[Source data]
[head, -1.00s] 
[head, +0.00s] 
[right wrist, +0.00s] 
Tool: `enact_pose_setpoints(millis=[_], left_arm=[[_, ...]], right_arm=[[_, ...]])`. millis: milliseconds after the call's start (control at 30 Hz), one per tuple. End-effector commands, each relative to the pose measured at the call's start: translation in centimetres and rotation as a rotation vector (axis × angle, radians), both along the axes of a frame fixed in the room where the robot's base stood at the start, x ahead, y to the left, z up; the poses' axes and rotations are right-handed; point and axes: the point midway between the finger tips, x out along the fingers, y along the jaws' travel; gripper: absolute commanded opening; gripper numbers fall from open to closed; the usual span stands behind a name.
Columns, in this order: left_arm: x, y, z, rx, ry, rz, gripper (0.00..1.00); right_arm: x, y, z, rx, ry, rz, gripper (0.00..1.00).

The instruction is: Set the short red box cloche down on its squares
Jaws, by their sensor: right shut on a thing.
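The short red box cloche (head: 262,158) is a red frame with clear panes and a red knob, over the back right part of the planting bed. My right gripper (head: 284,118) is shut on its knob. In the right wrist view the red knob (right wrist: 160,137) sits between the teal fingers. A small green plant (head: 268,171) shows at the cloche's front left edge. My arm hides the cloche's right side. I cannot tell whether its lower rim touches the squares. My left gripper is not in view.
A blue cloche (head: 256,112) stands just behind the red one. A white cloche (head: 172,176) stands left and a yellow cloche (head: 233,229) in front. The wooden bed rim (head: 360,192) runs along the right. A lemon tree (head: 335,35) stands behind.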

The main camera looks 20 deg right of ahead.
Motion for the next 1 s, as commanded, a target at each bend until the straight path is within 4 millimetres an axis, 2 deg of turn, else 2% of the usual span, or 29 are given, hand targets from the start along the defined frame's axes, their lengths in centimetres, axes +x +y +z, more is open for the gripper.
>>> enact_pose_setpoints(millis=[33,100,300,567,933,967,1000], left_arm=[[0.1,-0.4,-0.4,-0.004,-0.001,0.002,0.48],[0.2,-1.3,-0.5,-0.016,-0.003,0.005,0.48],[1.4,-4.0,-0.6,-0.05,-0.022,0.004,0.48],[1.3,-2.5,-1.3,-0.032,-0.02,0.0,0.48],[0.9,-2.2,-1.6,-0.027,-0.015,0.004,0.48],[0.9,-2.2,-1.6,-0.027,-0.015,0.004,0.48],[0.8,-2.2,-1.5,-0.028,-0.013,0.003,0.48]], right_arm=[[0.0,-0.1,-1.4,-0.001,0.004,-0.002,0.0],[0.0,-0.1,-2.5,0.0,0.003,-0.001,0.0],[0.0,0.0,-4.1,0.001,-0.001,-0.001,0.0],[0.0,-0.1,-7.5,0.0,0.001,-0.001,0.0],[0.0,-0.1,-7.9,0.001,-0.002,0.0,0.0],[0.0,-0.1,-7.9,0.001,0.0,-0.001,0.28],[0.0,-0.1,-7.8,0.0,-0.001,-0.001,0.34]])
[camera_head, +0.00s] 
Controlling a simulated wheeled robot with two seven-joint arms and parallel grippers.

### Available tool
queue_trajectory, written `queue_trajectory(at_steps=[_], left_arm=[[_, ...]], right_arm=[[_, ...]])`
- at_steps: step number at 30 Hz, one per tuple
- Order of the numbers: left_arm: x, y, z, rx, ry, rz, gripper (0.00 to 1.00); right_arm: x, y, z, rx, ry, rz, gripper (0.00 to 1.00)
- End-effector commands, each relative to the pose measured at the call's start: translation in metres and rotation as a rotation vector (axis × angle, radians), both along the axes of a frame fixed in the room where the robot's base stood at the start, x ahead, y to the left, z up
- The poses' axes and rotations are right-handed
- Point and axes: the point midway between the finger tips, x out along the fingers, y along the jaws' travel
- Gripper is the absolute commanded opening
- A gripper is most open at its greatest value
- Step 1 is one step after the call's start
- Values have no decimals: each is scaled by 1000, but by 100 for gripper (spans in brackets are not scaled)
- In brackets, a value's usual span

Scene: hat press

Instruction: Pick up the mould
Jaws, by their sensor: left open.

● **Exercise objective**
Write out the records above again, keeping each one identical to the original.

● **Solution below**
[head, -1.00s] 
[head, +0.00s] 
[right wrist, +0.00s] 
Tool: `enact_pose_setpoints(millis=[_], left_arm=[[_, ...]], right_arm=[[_, ...]])`. millis: milliseconds after the call's start (control at 30 Hz), one per tuple. End-effector commands, each relative to the pose measured at the call's start: translation in centimetres and rotation as a rotation vector (axis × angle, radians), both along the axes of a frame fixed in the room where the robot's base stood at the start, x ahead, y to the left, z up; the poses' axes and rotations are right-handed; point and axes: the point midway between the finger tips, x out along the fingers, y along the jaws' travel; gripper: absolute commanded opening; gripper numbers fall from open to closed; the usual span stands behind a name.
Columns, in this order: left_arm: x, y, z, rx, ry, rz, gripper (0.00..1.00); right_arm: x, y, z, rx, ry, rz, gripper (0.00..1.00).

The instruction is: Set the short red box cloche down on its squares
Jaws, by their sensor: right shut on a thing.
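The short red box cloche (head: 262,158) is a red frame with clear panes and a red knob, over the back right part of the planting bed. My right gripper (head: 284,118) is shut on its knob. In the right wrist view the red knob (right wrist: 160,137) sits between the teal fingers. A small green plant (head: 268,171) shows at the cloche's front left edge. My arm hides the cloche's right side. I cannot tell whether its lower rim touches the squares. My left gripper is not in view.
A blue cloche (head: 256,112) stands just behind the red one. A white cloche (head: 172,176) stands left and a yellow cloche (head: 233,229) in front. The wooden bed rim (head: 360,192) runs along the right. A lemon tree (head: 335,35) stands behind.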

The main camera looks 20 deg right of ahead.
Motion for the next 1 s, as commanded, a target at each bend until the straight path is within 4 millimetres an axis, 2 deg of turn, else 2% of the usual span, or 29 are given, hand targets from the start along the defined frame's axes, their lengths in centimetres, axes +x +y +z, more is open for the gripper.
>>> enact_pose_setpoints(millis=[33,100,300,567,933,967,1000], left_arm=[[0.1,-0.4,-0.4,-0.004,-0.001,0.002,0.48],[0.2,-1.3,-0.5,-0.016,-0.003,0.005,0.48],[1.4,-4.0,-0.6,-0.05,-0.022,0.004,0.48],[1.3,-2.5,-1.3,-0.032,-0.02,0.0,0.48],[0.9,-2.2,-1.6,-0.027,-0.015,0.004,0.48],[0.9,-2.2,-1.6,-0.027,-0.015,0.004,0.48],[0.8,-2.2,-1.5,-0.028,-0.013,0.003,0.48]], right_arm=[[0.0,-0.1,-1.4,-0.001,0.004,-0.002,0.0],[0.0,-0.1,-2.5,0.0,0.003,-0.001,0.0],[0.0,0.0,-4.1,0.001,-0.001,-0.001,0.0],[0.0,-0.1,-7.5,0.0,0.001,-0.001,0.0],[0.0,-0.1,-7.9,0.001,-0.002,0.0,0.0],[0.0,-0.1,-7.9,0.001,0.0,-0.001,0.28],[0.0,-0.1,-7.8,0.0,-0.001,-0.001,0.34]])
[camera_head, +0.00s] 
Controlling a simulated wheeled robot with two seven-joint arms and parallel grippers.

### Available tool
queue_trajectory, written `queue_trajectory(at_steps=[_], left_arm=[[_, ...]], right_arm=[[_, ...]])`
- at_steps: step number at 30 Hz, one per tuple
- Order of the numbers: left_arm: x, y, z, rx, ry, rz, gripper (0.00 to 1.00); right_arm: x, y, z, rx, ry, rz, gripper (0.00 to 1.00)
- End-effector commands, each relative to the pose measured at the call's start: translation in metres and rotation as a rotation vector (axis × angle, radians), both along the axes of a frame fixed in the room where the robot's base stood at the start, x ahead, y to the left, z up
- The poses' axes and rotations are right-handed
- Point and axes: the point midway between the finger tips, x out along the fingers, y along the jaws' travel
- Gripper is the absolute commanded opening
- A gripper is most open at its greatest value
- Step 1 is one step after the call's start
- Values have no decimals: each is scaled by 1000, but by 100 for gripper (spans in brackets are not scaled)
- In brackets, a value's usual span

Scene: hat press

Instruction: Pick up the mould
Jaws, by their sensor: left open.

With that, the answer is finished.